> [DATASET EXTRACT]:

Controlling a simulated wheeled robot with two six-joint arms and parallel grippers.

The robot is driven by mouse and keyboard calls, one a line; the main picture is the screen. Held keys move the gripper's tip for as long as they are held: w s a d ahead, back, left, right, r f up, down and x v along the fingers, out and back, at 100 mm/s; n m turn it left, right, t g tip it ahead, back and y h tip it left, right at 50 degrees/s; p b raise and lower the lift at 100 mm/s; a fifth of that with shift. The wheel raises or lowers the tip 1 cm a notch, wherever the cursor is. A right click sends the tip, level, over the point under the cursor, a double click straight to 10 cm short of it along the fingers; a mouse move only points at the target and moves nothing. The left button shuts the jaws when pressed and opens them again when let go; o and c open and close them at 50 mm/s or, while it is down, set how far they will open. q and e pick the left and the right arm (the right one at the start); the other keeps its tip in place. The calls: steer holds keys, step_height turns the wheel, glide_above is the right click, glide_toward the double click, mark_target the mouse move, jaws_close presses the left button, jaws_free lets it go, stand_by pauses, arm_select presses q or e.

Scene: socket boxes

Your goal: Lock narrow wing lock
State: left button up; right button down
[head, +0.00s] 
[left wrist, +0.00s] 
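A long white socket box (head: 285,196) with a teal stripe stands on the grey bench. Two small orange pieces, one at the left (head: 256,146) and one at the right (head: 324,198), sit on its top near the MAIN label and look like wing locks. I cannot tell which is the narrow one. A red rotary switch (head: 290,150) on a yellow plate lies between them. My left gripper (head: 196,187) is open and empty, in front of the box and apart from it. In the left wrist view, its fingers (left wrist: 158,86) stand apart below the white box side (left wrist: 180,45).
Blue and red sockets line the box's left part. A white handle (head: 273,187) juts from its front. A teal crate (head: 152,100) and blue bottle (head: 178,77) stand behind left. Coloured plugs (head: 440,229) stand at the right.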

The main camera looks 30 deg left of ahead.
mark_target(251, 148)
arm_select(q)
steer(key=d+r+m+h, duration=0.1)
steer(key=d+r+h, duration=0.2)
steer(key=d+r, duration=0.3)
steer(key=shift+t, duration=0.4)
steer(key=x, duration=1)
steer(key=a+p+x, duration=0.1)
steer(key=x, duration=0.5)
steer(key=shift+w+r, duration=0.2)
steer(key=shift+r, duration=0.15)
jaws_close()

> [DIRECTIONS FOR THIS TASK]:
Starting from the line with "Your goal: Lock narrow wing lock" and ending with the final line of the data, quote every line exactly, both ends included.

> [EXERCISE SOLUTION]:
Your goal: Lock narrow wing lock
State: left button up; right button down
[head, +0.00s] 
[left wrist, +0.00s] 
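A long white socket box (head: 285,196) with a teal stripe stands on the grey bench. Two small orange pieces, one at the left (head: 256,146) and one at the right (head: 324,198), sit on its top near the MAIN label and look like wing locks. I cannot tell which is the narrow one. A red rotary switch (head: 290,150) on a yellow plate lies between them. My left gripper (head: 196,187) is open and empty, in front of the box and apart from it. In the left wrist view, its fingers (left wrist: 158,86) stand apart below the white box side (left wrist: 180,45).
Blue and red sockets line the box's left part. A white handle (head: 273,187) juts from its front. A teal crate (head: 152,100) and blue bottle (head: 178,77) stand behind left. Coloured plugs (head: 440,229) stand at the right.

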The main camera looks 30 deg left of ahead.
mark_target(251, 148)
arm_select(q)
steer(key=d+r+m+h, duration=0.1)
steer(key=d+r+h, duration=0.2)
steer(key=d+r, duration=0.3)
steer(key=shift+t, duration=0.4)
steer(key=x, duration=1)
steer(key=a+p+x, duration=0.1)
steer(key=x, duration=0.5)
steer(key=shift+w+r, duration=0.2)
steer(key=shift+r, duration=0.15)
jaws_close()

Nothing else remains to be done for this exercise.